Mudança de hábitos culturais — Pensar que São Paulo é uma região com grande disponibilidade de recursos hídricos é um erro comum entre seus habitantes. Apesar de o Brasil deter 12% das reservas de água doce do planeta, a maior parte desses recursos encontra-se na região Norte do país. “A primeira coisa que a gente tem que fazer para reduzir o consumo de água é mudar a nossa cultura de abundância”, afirma Hespanhol. E também é um equívoco acreditar que os grandes “ladrões” de água são a indústria ou a agricultura. “A parte de água de nossos reservatórios destinada à agricultura é irrelevante, apenas 3%. Para a indústria, vão outros 17% e os 80% restantes são de uso urbano”, diz José Carlos Mierzwa, professor do departamento de engenharia hidráulica e sanitária da Escola Politécnica da USP.

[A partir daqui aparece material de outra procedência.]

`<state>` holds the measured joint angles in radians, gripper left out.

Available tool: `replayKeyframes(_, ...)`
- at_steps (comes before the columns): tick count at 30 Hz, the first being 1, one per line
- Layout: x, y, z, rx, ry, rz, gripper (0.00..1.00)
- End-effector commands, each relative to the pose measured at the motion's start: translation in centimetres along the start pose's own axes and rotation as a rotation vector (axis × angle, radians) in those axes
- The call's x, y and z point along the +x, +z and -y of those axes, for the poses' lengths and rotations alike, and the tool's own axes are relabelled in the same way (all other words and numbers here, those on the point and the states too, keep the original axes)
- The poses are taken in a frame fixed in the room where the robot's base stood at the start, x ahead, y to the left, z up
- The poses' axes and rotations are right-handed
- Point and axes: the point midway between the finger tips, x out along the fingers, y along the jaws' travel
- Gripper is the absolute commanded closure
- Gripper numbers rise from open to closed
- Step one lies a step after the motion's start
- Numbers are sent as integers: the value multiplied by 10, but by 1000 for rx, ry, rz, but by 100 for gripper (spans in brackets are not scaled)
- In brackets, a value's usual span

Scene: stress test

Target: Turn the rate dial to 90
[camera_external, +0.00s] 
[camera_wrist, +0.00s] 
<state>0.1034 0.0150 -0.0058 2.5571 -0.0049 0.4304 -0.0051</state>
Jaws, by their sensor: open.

Por isso, o primeiro passo para a economia de água é a educação ambiental. Devem ser incentivados comportamentos simples, como tomar banhos mais rápidos e não lavar carros e calçadas com mangueiras. Outra iniciativa é trocar equipamentos hidráulicos nas residências por aqueles que consomem menos água — vasos sanitários são grandes vilões no consumo de água doméstico. As privadas mais antigas foram projetadas para eliminar 20 litros de água cada vez que a descarga é acionada. “Desde 1982, uma norma brasileira recomenda que os vasos usem apenas 6 litros. Hoje, praticamente só são comercializados vasos com o volume reduzido, mas existem prédios anteriores com o equipamento velho”, diz o professor.
Despoluição dos rios Tietê e Pinheiros — Despoluir e utilizar as águas desses dois rios da região metropolitana não é, até o momento, uma opção considerada viável pelos especialistas. “Hoje não vejo como utilizar o Tietê e o Pinheiros. Além da qualidade da água ser ruim, os rios recebem muita poluição difusa, aquela que é carregada pela chuva que ‘lava’ a cidade, contendo às vezes poluentes altamente tóxicos”, afirma João Luiz Brandão. Já existe, porém, o Sistema Alto Tietê, que capta água perto da cabeceira do rio, com melhor qualidade, que abastece a zona Leste de São Paulo e municípios como Mogi das Cruzes, Poá e Suzano.